● **PROBLEM DESCRIPTION**
Below are entries. Copy exactly the lines running from the line that holds "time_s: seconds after" to the line that holds "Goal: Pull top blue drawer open", with both ends included.

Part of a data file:
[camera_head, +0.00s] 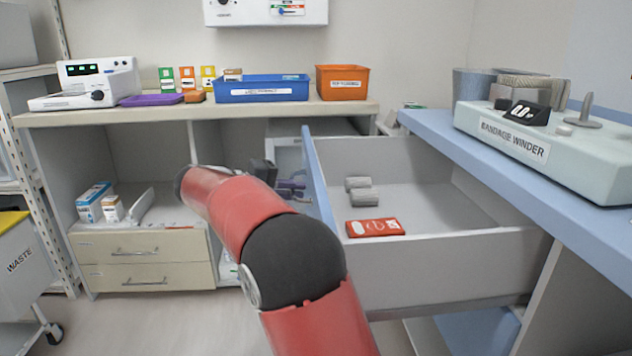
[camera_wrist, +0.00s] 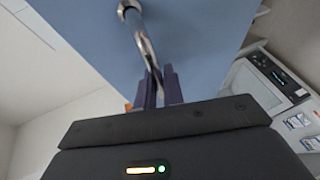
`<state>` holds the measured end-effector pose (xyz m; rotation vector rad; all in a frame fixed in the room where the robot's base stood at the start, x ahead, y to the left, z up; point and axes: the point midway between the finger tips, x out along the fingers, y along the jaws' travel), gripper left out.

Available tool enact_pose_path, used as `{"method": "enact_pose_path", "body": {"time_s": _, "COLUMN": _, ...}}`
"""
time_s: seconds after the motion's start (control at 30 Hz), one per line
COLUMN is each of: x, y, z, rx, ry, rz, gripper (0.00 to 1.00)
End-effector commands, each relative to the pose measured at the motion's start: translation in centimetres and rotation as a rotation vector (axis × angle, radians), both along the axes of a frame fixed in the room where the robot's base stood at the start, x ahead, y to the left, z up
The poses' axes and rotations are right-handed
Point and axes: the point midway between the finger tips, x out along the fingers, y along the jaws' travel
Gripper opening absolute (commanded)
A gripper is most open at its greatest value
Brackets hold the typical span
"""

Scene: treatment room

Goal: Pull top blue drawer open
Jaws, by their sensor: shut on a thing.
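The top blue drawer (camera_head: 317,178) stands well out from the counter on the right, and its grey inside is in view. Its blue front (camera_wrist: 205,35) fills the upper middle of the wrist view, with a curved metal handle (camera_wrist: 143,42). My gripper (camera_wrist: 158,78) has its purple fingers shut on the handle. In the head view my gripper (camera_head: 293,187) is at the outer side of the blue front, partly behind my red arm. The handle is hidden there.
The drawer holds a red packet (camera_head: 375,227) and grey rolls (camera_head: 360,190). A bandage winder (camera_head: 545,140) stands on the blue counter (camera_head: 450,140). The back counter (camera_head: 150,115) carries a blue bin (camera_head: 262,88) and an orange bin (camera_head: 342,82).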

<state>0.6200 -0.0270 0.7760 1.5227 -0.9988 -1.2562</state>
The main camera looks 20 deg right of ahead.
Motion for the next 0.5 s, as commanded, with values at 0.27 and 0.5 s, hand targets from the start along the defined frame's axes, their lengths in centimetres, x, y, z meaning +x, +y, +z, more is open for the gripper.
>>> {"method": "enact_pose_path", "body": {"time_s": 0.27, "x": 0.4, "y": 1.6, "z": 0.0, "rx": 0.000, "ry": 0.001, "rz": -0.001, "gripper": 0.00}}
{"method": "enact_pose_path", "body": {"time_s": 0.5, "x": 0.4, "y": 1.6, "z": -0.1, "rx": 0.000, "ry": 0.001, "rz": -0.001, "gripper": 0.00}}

* * *

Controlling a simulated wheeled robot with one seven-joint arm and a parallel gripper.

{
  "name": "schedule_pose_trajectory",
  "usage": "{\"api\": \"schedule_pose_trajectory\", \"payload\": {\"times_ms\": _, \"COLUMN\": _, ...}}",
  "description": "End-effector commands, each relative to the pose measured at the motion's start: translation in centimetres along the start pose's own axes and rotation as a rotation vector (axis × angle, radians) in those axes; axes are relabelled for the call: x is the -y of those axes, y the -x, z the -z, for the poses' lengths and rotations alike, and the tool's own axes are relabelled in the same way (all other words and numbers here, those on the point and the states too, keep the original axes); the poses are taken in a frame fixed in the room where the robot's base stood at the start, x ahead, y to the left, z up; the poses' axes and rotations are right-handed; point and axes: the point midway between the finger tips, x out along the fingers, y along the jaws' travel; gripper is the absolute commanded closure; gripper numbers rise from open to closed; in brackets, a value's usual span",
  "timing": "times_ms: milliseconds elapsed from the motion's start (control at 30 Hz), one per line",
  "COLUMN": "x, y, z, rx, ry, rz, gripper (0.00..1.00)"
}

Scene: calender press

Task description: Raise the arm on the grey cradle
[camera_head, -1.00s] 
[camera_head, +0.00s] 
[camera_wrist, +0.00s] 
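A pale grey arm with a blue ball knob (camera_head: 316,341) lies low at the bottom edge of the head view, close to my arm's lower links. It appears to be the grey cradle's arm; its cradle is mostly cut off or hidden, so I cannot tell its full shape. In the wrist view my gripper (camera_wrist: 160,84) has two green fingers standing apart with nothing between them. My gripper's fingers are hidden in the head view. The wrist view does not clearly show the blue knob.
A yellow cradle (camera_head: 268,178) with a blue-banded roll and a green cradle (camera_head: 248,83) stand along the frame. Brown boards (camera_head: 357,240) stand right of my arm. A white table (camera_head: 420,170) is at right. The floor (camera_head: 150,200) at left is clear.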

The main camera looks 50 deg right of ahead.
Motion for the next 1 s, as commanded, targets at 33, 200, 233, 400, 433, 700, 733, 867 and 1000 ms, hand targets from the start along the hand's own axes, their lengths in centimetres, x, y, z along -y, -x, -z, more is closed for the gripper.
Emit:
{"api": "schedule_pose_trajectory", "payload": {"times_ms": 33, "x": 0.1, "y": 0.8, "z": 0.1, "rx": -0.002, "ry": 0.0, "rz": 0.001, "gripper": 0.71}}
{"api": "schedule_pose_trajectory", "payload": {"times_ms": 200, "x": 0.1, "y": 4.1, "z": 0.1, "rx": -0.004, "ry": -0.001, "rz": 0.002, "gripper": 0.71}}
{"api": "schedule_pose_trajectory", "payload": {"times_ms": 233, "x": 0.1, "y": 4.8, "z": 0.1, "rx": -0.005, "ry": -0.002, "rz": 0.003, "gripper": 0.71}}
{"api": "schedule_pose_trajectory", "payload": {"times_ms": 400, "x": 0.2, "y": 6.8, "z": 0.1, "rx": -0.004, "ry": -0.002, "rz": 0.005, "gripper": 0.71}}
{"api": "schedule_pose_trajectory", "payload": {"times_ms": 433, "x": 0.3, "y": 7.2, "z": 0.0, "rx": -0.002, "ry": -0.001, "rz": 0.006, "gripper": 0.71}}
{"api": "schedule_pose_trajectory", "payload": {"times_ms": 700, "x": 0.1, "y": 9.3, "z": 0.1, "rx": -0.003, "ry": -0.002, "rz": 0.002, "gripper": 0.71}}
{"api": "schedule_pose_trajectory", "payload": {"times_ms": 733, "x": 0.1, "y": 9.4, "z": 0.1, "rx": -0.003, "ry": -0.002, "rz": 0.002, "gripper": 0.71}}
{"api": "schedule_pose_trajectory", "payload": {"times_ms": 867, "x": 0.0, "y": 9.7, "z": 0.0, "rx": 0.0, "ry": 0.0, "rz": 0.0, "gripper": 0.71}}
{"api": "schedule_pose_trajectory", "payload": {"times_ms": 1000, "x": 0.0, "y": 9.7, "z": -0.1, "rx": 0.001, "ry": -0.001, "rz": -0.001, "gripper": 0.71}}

● **OUTPUT FOR THIS TASK**
time_s: seconds after the motion's start (control at 30 Hz), one per line
COLUMN is each of: x, y, z, rx, ry, rz, gripper (0.00 to 1.00)
End-effector commands, each relative to the pose measured at the motion's start: translation in centimetres and rotation as a rotation vector (axis × angle, radians), both along the axes of a frame fixed in the room where the robot's base stood at the start, x ahead, y to the left, z up
The poses' axes and rotations are right-handed
Point and axes: the point midway between the finger tips, x out along the fingers, y along the jaws' travel
Gripper opening absolute (commanded)
A gripper is most open at its greatest value
Brackets hold the typical span
"""

Scene: treatment room

Goal: Pull top blue drawer open

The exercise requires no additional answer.